The first approach is that the data skilled resources become part of the domain and report into the domain owners reporting line. This benefits the domain because they have the necessary skills. But a drawback is that although data workers gain knowledge of the domain, they lose the ability to work cross functionally on different data problems. 

Initiative-based

The second approach is based on the assumption that the central data team still exists, and skilled data workers move into the domain for a fixed period of time to complete a specific initiative, such as the initial creation of a data product. The drawback with this approach is that data products are long lived, and the essential skills to manage them are lost to the domain. That’s where the ‘personal trainer’ and ‘data citizenship’ approaches may become important, when the skilled data workers leave the domain. From a data worker perspective, this approach still retains the attractiveness of being able to work on data products across the organization. 

Secondment(job rotation)-based

The third approach is a secondment (aka job rotation) approach, where skilled data workers are rotated through domains on a 6-12 month period to support data product development and management. This approach has many benefits, not least that the domains retain necessary skills for the long term. Meanwhile skilled data workers can learn new domain skills, while working on data problems across the enterprise.

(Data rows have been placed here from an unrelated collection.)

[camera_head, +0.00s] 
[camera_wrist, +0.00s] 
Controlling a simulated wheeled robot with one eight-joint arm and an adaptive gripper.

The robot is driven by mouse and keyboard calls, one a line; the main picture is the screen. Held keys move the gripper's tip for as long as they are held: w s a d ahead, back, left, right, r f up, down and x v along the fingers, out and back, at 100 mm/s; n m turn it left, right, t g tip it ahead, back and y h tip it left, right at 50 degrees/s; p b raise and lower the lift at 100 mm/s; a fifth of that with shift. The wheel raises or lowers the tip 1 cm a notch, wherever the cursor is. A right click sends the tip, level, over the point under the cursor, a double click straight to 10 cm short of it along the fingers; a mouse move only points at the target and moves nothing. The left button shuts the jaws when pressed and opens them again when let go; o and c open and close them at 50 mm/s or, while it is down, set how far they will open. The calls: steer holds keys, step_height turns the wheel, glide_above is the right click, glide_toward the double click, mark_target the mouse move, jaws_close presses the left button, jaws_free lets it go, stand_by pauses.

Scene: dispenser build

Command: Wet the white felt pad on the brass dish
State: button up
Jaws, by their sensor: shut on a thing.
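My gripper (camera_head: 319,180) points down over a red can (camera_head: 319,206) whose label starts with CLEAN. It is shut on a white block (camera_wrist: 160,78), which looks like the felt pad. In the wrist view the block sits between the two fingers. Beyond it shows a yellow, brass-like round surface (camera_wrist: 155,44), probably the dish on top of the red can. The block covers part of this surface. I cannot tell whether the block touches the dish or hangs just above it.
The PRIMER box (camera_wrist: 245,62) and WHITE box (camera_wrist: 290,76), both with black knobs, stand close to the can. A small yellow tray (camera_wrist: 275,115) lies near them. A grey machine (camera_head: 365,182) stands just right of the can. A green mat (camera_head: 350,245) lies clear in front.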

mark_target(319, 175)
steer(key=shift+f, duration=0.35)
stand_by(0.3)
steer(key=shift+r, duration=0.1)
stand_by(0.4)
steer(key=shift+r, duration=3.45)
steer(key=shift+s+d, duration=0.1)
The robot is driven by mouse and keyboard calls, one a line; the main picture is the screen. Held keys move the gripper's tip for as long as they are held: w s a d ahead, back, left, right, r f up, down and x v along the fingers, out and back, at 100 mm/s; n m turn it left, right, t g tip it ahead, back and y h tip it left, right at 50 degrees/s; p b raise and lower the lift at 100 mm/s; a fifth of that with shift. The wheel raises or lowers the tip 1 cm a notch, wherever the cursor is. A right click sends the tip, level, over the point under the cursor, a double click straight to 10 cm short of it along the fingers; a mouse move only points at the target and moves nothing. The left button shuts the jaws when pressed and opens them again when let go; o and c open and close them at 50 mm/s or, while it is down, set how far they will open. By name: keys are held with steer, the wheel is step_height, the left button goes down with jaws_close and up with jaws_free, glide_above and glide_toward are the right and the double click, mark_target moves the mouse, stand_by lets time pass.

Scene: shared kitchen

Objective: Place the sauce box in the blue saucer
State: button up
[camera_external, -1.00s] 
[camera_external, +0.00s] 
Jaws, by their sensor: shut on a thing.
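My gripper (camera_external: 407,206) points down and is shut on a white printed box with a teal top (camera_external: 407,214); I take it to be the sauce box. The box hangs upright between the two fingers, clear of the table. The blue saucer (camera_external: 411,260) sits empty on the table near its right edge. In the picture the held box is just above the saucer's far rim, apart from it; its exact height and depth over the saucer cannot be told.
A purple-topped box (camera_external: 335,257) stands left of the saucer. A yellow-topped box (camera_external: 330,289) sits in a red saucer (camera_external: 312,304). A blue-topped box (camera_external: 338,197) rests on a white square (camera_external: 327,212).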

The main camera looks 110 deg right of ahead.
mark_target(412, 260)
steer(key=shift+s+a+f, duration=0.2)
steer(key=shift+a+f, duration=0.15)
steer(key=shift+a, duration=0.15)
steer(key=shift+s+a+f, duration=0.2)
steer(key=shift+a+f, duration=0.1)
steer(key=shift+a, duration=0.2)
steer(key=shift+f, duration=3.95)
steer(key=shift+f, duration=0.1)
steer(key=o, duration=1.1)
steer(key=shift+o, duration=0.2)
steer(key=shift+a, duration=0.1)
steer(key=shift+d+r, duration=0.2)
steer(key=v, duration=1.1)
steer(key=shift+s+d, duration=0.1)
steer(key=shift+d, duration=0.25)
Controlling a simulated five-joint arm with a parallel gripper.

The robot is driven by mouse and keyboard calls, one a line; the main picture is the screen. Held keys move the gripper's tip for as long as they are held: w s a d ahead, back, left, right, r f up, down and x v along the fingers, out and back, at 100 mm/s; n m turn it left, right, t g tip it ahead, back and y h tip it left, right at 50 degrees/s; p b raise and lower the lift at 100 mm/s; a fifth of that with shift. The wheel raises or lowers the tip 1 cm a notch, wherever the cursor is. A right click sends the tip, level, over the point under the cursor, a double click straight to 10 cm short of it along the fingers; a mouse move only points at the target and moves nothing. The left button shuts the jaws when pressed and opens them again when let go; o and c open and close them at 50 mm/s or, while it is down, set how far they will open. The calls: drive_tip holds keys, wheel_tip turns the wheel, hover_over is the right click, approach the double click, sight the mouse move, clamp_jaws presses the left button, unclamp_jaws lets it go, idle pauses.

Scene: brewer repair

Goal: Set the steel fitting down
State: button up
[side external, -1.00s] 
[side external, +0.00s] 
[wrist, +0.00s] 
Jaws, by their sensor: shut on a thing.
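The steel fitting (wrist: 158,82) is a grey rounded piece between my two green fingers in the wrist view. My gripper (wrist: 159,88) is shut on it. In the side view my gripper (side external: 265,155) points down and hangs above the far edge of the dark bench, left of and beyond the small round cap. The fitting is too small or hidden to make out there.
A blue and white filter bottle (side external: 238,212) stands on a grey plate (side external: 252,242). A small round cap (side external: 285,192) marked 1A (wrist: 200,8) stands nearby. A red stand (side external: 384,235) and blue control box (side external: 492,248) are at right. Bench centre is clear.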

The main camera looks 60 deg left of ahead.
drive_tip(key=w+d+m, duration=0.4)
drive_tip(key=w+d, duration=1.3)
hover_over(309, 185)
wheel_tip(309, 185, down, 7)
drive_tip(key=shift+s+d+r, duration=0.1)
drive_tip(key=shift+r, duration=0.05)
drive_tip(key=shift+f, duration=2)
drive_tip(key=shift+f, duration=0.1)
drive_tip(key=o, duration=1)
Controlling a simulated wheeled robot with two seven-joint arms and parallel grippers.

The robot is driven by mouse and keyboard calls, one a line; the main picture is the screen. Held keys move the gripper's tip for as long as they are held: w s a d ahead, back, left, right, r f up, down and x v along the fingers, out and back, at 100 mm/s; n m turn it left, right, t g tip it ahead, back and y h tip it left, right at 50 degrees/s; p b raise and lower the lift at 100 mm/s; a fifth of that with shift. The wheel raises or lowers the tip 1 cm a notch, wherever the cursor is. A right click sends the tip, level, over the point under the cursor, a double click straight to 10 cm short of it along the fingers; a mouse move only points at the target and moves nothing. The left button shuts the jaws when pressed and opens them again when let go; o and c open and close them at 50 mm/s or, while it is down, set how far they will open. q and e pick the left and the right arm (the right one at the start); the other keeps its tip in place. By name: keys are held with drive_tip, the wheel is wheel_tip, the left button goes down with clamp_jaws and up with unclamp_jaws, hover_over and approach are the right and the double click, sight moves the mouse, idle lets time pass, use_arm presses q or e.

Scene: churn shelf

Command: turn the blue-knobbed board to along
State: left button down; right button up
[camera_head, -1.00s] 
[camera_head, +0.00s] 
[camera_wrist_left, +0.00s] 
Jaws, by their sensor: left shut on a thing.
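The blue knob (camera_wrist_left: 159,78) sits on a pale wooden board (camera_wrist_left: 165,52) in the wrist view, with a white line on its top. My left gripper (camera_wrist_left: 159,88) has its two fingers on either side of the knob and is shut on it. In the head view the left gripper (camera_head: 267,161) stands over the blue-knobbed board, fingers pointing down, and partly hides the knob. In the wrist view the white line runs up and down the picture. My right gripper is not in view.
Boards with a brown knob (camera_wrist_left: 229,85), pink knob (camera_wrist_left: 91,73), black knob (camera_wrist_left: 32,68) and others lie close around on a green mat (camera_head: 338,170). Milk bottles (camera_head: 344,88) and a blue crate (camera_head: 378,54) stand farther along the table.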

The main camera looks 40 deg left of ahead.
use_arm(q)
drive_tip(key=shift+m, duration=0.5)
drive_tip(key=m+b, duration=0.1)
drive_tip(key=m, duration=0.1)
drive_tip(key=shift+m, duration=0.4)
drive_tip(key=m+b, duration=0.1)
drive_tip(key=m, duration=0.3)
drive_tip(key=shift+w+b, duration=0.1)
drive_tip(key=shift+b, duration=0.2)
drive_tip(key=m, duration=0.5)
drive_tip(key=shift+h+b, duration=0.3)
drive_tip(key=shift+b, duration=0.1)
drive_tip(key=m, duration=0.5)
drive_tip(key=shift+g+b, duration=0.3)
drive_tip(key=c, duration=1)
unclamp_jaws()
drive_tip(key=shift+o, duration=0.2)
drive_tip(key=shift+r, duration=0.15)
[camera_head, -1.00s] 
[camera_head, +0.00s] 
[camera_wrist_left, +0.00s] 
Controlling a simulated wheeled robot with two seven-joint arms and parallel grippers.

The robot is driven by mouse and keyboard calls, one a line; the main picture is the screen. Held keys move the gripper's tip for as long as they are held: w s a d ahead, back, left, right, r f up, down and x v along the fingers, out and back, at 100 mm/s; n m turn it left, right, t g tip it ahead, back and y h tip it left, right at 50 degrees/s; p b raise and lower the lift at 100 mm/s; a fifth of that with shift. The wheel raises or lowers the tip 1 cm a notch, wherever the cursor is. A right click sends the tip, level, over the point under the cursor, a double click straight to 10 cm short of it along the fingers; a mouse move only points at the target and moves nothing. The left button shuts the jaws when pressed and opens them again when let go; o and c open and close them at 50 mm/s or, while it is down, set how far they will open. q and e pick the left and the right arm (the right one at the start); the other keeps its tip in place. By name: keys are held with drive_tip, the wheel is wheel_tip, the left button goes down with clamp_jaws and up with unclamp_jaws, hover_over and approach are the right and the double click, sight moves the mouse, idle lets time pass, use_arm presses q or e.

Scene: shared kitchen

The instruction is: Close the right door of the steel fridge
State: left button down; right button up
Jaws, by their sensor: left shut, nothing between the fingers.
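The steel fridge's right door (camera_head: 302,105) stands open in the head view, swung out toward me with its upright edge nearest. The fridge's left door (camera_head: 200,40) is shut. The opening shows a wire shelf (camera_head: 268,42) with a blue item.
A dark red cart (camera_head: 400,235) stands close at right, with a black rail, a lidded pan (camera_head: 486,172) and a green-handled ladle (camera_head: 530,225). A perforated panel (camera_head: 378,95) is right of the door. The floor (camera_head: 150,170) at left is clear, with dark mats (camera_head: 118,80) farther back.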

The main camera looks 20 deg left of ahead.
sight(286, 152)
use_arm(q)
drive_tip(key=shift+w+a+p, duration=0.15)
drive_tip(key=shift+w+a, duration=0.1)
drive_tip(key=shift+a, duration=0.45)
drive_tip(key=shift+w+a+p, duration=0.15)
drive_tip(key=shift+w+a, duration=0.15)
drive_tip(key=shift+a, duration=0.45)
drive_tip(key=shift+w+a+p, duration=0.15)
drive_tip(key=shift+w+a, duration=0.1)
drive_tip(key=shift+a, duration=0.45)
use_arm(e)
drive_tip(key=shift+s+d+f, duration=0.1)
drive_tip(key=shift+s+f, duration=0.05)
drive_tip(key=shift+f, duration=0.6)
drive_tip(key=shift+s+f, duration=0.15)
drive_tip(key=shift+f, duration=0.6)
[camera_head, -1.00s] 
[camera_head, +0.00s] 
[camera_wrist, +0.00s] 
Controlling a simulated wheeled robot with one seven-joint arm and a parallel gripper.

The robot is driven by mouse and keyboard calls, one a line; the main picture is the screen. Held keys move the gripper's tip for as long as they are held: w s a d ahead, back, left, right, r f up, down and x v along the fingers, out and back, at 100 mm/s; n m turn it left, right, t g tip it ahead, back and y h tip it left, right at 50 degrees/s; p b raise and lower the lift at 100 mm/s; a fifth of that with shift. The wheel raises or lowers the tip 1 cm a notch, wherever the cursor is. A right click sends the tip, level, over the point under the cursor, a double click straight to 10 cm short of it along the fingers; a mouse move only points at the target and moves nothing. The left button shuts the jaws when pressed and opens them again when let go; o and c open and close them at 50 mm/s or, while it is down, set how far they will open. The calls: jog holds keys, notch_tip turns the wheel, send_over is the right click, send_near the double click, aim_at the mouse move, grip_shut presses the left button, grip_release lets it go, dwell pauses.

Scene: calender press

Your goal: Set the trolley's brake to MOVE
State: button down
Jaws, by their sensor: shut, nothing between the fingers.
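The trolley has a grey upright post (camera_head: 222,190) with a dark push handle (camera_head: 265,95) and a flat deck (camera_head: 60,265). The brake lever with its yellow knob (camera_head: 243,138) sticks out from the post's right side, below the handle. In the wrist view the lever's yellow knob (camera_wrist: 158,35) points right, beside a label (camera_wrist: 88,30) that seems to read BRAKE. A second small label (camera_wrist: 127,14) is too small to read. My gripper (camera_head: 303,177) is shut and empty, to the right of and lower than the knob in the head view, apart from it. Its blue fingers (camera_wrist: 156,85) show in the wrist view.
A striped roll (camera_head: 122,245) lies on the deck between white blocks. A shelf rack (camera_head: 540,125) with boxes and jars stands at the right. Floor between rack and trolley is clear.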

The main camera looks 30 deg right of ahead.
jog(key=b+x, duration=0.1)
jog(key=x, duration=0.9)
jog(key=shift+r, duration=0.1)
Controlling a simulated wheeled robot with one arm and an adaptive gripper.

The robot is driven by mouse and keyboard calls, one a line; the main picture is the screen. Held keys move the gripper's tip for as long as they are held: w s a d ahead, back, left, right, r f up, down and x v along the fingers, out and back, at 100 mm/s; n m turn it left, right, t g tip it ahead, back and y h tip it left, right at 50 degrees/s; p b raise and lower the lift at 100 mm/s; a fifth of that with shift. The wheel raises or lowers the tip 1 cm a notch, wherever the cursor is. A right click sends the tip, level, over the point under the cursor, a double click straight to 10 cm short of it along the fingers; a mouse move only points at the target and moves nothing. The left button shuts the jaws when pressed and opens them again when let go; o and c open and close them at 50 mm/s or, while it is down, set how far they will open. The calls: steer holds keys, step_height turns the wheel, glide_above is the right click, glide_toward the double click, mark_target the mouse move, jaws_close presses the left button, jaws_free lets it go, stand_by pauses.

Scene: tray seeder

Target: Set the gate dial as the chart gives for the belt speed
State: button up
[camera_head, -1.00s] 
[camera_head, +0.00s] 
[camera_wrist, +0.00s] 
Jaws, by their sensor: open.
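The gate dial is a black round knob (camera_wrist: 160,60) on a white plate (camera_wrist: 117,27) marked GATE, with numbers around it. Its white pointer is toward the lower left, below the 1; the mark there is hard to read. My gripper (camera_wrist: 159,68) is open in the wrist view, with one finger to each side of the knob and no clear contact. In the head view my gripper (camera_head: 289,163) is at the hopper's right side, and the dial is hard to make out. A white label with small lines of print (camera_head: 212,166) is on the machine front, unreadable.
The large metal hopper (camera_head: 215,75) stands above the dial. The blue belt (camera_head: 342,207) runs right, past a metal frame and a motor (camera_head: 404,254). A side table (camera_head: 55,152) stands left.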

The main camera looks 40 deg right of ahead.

All of the above considerations are really concerned with being efficient and effective in creating and managing data products. The goal is to enable members of the enterprise to make better data-driven decisions in a timely fashion, and so the timeline of data products is critical.

The timeline of data products

As organizations start their journey of building data products, consider the timeline it takes to develop it. Sure the design and testing of data products may take a while, but the actual creation should not take more than a week or so to develop. If it does, your organization might not have the correct technology suited for the job. Technology and data capabilities should enable individuals to produce data products quickly and iterate fast.